En Algérie, l'Etat prend corps à partir de l'armée et non d'une bourgeoisie ou de la classe ouvrière ; il s'impose à la société. Autrement dit l'Etat s'appuie sur l'armée ; l'armée se fonde sur la rente pétrolière. La pensée d'un Etat fort a été pensée et s'est réalisé dans le contexte des revenus pétroliers. Avant la formation de l'Etat, les revenus pétroliers étaient présents dans la pensée de l'Etat, dans la tête de ceux qui pensent être l'Etat. Parvenue au nom de l'indépendance et du développement, cette classe-Etat se transforme en classe dominante qui conçoit la rente comme un instrument d'une « modernisation de l'Etat sans mobilisation de la nation ». C'est pourquoi l'armée s'imposera comme la seule force capable de construire l'Etat et de mettre en œuvre une politique ambitieuse de développement. De plus, l'Etat tend à s'autonomiser par rapport à la société du fait de ses revenus pétroliers. Sa richesse provenant d'un transfert de l'extérieur fait l'objet d'une demande de redistribution qu'il ne peut maîtriser d'où le recours à l'endettement pour combler une réduction des recettes pétrolières. La question est de savoir si le pétrole et le gaz vont donner à l'armée les moyens de réaliser le rêve d'une société militarisée sans conflits, ni lutte de classe prospère et indépendante. Force nous est de constater que ce rêve ne s'est pas accompli durant ces cinquante années d'indépendance. Les réalités d'aujourd'hui nous interpellent. C'est en tant que bourgeoisie étatique que cette couche réalise son enrichissement collectif, il y a une stratégie de classe dans l'enrichissement mais une technique individuelle dans l'accumulation.

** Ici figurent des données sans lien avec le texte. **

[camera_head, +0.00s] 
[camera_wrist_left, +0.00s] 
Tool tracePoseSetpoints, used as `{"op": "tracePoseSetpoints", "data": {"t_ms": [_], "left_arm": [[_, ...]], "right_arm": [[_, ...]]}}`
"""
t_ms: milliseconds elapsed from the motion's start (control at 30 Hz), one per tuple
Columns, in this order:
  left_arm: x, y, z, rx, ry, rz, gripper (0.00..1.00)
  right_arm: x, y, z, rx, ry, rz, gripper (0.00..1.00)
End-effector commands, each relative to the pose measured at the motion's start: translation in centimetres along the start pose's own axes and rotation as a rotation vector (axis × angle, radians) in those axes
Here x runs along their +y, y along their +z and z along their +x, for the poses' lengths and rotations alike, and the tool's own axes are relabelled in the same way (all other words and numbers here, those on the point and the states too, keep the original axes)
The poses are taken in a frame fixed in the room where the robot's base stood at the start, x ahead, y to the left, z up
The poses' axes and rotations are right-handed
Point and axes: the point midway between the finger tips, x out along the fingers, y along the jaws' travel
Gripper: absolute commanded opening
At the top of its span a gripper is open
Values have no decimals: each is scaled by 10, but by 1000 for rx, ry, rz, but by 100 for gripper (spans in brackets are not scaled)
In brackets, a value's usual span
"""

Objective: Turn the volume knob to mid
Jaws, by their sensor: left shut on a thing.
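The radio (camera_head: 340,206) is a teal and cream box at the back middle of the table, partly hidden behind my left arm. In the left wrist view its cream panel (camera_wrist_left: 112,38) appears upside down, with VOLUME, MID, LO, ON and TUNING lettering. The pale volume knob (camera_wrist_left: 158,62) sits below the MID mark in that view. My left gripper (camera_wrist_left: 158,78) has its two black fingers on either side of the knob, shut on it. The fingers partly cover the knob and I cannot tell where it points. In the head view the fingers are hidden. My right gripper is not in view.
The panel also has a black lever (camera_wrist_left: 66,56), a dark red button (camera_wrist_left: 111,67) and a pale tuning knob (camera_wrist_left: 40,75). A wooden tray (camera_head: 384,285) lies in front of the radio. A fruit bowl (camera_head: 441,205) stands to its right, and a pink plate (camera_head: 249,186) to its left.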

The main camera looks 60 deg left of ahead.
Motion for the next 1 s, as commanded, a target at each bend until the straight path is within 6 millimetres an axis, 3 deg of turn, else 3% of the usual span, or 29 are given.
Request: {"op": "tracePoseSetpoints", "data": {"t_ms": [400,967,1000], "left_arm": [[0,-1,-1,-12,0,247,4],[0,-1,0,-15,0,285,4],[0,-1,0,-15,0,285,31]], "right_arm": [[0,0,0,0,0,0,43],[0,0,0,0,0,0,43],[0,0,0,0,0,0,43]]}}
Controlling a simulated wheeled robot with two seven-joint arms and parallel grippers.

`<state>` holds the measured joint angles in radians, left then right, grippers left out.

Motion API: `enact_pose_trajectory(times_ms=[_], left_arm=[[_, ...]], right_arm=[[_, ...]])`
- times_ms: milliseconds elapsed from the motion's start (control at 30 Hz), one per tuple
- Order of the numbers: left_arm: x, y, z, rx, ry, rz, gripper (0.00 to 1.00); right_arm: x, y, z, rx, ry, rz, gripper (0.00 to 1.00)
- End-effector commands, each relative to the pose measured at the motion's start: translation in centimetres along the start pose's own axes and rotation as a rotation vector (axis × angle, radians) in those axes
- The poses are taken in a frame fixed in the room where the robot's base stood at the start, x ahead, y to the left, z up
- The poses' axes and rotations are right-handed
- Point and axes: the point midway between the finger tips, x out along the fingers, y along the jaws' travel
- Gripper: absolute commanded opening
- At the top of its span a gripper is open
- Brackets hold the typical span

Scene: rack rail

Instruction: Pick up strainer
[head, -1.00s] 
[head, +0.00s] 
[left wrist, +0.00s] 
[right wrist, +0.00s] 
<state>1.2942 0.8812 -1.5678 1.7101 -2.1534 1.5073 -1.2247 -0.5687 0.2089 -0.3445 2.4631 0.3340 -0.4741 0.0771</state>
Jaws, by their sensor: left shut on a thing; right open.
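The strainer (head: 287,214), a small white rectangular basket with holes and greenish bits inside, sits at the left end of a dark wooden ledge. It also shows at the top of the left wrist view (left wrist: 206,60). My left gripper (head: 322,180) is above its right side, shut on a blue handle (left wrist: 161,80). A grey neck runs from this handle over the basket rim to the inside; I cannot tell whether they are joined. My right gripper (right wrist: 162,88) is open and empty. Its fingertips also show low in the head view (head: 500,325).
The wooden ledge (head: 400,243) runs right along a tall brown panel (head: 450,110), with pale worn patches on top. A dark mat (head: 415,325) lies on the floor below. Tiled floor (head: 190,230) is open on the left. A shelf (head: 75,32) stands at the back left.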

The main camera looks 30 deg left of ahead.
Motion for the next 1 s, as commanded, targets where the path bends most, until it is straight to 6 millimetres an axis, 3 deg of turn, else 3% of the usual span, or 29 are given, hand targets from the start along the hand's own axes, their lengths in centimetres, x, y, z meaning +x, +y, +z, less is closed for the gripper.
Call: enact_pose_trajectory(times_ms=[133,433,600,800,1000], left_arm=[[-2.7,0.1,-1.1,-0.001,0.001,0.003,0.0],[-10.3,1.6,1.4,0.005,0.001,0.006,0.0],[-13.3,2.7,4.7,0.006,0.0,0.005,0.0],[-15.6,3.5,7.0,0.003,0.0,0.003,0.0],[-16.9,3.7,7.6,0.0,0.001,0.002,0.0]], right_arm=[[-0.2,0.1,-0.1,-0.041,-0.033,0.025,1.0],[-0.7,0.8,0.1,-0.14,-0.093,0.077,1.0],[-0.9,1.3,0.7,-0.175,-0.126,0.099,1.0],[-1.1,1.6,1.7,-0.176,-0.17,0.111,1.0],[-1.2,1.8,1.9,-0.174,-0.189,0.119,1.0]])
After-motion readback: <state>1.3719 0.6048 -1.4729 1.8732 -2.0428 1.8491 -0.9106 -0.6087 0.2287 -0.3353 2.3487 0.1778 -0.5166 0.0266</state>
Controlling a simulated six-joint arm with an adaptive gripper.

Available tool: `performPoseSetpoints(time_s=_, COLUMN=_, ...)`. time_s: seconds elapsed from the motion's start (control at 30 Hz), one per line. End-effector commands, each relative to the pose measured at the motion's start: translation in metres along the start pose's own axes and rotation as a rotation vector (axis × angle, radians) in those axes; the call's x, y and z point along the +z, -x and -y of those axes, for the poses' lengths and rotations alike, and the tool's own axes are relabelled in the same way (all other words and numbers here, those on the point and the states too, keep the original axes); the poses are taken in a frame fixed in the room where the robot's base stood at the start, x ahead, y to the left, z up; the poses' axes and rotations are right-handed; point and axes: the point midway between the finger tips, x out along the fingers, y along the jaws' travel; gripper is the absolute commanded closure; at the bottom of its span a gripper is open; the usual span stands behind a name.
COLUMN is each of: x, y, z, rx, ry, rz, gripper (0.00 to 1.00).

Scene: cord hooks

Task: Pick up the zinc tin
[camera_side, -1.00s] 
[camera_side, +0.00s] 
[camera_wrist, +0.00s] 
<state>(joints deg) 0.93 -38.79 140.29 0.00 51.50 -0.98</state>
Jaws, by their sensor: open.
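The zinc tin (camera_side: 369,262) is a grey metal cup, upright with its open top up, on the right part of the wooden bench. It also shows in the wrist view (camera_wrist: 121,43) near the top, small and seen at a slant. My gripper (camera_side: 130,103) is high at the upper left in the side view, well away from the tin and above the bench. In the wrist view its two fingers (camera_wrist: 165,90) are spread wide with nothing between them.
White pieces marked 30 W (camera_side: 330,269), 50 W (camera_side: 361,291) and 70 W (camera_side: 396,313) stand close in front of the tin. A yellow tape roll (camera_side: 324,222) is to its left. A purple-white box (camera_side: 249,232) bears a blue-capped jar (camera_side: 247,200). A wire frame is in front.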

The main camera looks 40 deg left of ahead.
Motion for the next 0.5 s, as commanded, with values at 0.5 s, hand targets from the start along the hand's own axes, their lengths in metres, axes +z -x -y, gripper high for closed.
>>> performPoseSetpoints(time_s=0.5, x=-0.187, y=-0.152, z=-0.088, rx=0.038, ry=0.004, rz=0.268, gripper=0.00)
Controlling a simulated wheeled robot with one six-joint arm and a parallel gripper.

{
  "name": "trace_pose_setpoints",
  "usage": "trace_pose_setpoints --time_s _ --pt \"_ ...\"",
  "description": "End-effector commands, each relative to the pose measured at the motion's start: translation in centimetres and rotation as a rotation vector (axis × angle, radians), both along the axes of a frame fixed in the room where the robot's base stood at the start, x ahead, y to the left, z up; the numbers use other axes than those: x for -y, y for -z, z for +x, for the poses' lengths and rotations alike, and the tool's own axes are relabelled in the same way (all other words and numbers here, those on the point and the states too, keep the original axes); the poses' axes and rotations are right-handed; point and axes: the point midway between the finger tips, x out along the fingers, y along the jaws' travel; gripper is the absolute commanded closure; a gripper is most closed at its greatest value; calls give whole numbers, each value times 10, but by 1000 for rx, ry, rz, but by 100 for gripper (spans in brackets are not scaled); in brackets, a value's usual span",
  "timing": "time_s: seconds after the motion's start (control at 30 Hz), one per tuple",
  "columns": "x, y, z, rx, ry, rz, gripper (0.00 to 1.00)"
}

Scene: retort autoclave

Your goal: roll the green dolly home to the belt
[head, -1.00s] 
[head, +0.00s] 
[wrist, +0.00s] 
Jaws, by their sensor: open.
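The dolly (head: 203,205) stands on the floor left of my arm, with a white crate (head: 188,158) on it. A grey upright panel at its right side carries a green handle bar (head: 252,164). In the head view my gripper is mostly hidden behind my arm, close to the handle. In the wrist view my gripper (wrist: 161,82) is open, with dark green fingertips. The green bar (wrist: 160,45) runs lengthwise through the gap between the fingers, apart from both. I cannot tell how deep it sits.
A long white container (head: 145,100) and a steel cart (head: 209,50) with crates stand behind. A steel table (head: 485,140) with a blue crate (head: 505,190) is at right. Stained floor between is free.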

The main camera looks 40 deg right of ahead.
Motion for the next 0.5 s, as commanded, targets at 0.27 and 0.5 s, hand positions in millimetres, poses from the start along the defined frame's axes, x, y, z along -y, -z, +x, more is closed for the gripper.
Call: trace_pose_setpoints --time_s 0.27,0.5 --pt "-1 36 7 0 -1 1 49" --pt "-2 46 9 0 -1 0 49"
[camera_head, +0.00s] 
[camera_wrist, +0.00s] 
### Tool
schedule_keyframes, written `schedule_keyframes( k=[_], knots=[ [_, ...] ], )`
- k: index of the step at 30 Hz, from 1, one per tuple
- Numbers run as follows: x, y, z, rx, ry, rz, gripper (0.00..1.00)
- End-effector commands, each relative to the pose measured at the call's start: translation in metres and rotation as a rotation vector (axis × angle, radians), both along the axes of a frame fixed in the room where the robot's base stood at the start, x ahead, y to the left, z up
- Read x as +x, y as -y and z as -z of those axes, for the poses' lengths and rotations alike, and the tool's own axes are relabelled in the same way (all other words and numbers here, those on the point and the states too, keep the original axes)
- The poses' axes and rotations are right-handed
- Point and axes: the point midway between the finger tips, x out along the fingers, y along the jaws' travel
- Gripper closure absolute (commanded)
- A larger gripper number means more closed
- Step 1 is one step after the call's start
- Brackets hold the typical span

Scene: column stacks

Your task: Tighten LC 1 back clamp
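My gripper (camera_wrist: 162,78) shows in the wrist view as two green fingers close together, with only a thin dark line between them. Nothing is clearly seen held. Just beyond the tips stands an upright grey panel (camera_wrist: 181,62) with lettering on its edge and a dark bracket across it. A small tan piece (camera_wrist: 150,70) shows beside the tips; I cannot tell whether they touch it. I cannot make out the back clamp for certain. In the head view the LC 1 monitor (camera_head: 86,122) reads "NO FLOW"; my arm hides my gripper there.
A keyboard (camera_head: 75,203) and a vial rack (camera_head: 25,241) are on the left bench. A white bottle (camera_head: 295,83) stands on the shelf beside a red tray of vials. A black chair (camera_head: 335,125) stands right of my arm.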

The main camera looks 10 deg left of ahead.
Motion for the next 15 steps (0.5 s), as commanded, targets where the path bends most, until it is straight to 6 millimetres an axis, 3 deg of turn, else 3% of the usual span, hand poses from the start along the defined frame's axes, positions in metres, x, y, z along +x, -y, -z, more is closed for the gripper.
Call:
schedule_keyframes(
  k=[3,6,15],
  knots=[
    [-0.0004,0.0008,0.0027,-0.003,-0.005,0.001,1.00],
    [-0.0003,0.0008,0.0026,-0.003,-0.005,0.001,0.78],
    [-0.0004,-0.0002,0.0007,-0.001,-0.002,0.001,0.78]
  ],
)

Il est dans l'intérêt de cette couche que chacun de ses membres puisse saisir les largesses financières de l'Etat afin que tous soient solidaires voire complices de ces pratiques.

Du fait de la régression économique, le dirigisme étatique et autoritaire tourne à vide. Le gouvernement actuel n'est pas un gouvernement fort mais un gouvernement riche grâce à la manne pétrolière et gazière. Il s'agit d'un gouvernement qui dispose sans contrôle populaire du droit de répartition de cette richesse et dont il se sert pour compenser les alliés politiques ou solliciter des appuis. Ce dirigisme étatique et autoritaire débouche forcément sur la corruption et le népotisme du fait des besoins de consommation de la classe dirigeante et de l'absence d'un frein moral ou idéologique. Cette situation accroît les inégalités sociales et creuse l'écart entre les villes et les campagnes. D'autant qu'en milieu urbain, la démagogie politique satisfait les besoins de la population par des mesures distributives et non productives. Le recours à la démagogie apparaît d'autant plus facile que les individus s'identifient à la personnalité du dirigeant du moment en raison de leur faible attachement à certaines formes d'institutions de la vie politique. Il ne faut pas non plus confondre un gouvernement fort d'un appui populaire et pouvant prendre et faire accepter des mesures impopulaires avec un gouvernement dont le pouvoir de contrôle s'étend de «l'assiette» au «beurre».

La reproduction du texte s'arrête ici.